Yesterday, Equities discussed the potential for Chinese Internet companies in terms of long-term investment opportunities. With too many cooks in the kitchen, the U.S. Internet market seems to be closing up. The most talented engineers are being poached by bloated salaries, financed by venture capitalists and analysts accuse valuations of being too high. For investors looking to make money off the sector then, it may be best to look outside of US.  China, with its economic growth and rising technological sophistication has more room for margins within its tech ventures. India, home to a legion of talented software engineers, a growing population and a changing socio-economic landscape holds similar draw.

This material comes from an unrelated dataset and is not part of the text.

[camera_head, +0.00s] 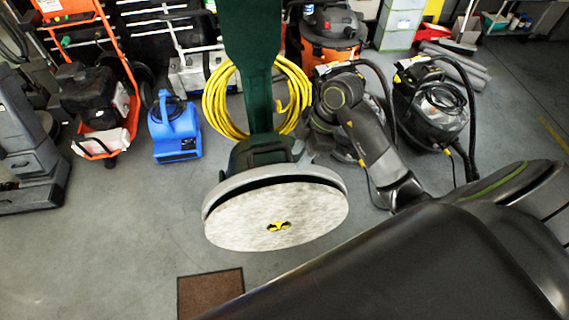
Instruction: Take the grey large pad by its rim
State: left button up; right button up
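The grey large pad (275,215) is a round, mottled light-grey disc with a yellow and black centre. It sits on the underside of a green floor buffer (252,95), which is tipped so the pad faces me. My right arm comes in from the right and bends back toward the buffer. My right gripper (308,150) is close behind the pad's upper right edge, beside the buffer head. Its fingertips are small and partly hidden, so I cannot tell whether they are open or touch the rim. My left gripper is not in view.
A yellow cable coil (222,100) hangs around the buffer's handle. A blue blower (175,128) and an orange pressure washer (100,100) stand to the left. A black vacuum (436,105) stands to the right. A brown mat (210,293) lies in front on open grey floor.

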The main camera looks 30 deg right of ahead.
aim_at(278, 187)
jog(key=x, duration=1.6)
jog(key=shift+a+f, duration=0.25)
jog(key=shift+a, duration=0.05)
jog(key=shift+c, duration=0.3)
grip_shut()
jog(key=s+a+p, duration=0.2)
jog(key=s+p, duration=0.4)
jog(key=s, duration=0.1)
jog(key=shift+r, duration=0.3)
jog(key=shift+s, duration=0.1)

Unlike, China though, the internet economy in India remains immature. Despite being an emerging market and the go-to spot for call center trouble shooting, the number of Indians with access to the Internet is still surprisingly low. As of 2009, Internet users in India numbered 71 million, only 5% of its population. As of 2011, the estimates for access are as high as 100 million, exhibiting

With the country becoming more educated and infrastructure being put in place that will help expand internet access, the ventures, currently in their fledgling stages are positioned to explode.

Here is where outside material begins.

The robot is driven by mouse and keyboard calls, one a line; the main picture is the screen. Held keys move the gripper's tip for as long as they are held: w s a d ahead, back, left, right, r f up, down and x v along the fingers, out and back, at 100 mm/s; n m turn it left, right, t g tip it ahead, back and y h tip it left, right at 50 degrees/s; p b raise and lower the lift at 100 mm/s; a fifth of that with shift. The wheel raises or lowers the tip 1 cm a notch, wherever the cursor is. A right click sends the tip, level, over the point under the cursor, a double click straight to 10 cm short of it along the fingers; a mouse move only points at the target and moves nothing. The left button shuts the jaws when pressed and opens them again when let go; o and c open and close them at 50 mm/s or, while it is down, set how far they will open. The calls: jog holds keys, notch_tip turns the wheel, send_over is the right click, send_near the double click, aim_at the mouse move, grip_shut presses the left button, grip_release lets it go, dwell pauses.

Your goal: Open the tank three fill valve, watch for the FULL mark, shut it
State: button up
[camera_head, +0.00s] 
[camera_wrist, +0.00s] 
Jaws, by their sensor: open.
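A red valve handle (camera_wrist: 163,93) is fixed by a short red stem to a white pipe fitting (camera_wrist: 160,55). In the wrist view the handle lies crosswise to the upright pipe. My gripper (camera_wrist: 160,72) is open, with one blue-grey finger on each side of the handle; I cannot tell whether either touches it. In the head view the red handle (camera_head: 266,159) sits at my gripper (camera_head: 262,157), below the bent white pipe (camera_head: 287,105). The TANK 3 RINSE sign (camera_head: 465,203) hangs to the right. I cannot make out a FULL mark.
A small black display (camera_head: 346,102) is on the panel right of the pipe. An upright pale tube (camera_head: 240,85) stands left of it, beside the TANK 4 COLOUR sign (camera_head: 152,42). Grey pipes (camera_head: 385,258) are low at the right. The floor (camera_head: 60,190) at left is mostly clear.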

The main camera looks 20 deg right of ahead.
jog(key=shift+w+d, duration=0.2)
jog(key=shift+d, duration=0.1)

Like in China, the Indian up-starts are not exactly novel. They rely a good deal on American internet concepts and incorporating them into their own burgeoning culture. So far, the concepts range from India’s version of Amazon, to a Groupon and Expedia specifically geared toward the needs of Indians. India’s e-commerce is still abbreviated, but interest is not. Within the nation, the upper classes of India have demonstrated a desire for greater online commerce. Stateside, venture capitalists from Silicon Valley have begun rounds of financing for companies like Flipkart.com, which sells books online and SnapDeal.com, which sells luxury items for below the price they would expect.

 

There remain challenges for Indian companies looking to mimic American business models. Where Americans have credit and debit cards to purchase books, coupons and other goods online, many Indian’s are without this luxury. They remain a cash culture. The movement online could be an incentive for more credit card use or it could remain a challenge preventing Internet culture from catching on as quickly as developers and financiers would like.

All signs point to the credit card movement emerging as the number of educated people in India rises and the availability of e-commerce presents itself. A 2010 study performed by boutique investment bank Caris & Co. highlighted in the New York Times anticipates Indian internet users will climb to 200 million Internet users by 2015. Most important for those investigating the Indian situation the report predicted online purchases to reach $5 billion next year from $1.4 billion in 2010.

For the time being these emerging Internet companies will focus on the upper classes in India, where nearly all the wealth is focused. As the size of that population rises and more opportunities arise, that $5 billion will multiply ten-fold.

It’s a different situation and a more long-term commitment than investing the U.S. or even China tech industry. Where many Chinese companies, like Baidu are already established and expensive to invest in, man Indian companies have a long way to go. The tech ventures there allow an investor or venture capitalist to take considerable ownership of the fledgling companies and profit enormously on a longer timeline.